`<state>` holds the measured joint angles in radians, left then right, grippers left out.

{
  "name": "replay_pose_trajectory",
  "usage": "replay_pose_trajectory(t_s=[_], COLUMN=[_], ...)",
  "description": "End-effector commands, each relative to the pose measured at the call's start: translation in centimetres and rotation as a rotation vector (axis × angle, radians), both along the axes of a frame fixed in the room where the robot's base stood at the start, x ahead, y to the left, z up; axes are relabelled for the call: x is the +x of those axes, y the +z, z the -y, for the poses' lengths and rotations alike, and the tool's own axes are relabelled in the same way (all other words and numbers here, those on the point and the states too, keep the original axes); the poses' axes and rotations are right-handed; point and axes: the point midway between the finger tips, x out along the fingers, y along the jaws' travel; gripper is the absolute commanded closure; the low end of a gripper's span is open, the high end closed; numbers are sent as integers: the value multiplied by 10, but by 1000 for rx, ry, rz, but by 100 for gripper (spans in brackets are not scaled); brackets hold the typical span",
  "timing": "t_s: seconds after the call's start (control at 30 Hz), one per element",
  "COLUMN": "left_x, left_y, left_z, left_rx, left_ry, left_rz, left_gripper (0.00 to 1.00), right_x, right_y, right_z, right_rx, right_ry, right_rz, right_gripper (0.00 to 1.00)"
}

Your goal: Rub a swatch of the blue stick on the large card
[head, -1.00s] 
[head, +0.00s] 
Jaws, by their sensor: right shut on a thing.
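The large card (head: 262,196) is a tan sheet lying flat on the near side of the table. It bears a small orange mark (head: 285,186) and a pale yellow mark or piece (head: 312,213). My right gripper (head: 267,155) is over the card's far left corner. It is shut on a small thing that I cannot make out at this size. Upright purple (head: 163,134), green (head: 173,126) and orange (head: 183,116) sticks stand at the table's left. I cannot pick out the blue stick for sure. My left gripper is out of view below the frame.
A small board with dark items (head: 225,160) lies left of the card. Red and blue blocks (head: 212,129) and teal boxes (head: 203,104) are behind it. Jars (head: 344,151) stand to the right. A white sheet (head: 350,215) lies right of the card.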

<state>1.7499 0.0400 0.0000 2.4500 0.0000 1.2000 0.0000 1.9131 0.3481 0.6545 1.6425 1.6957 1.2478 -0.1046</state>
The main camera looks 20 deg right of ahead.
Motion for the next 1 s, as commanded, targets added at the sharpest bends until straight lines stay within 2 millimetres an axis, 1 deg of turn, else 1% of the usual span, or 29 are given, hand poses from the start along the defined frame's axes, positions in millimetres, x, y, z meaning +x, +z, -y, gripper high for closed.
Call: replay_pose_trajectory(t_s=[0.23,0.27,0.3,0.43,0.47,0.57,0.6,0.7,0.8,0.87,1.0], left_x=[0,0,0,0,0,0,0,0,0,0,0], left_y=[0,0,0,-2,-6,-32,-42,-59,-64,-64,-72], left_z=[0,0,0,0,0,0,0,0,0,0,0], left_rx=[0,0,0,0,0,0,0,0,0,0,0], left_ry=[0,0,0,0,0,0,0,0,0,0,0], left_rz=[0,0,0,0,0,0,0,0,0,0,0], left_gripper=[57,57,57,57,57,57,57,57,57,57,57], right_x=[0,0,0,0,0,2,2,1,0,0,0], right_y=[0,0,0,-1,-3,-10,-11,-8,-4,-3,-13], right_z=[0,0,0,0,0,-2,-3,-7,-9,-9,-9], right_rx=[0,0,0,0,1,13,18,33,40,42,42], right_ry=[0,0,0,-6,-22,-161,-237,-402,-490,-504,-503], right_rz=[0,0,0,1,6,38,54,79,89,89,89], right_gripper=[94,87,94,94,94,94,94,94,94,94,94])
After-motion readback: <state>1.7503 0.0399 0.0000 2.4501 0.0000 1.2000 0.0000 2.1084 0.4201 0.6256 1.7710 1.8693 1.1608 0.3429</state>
####################
- [GOAL OF THE EXERCISE] Read the data above and pull out each line that holds the string "COLUMN".

- [SOLUTION TO THE EXERCISE]
  "usage": "replay_pose_trajectory(t_s=[_], COLUMN=[_], ...)",
  "COLUMN": "left_x, left_y, left_z, left_rx, left_ry, left_rz, left_gripper (0.00 to 1.00), right_x, right_y, right_z, right_rx, right_ry, right_rz, right_gripper (0.00 to 1.00)"

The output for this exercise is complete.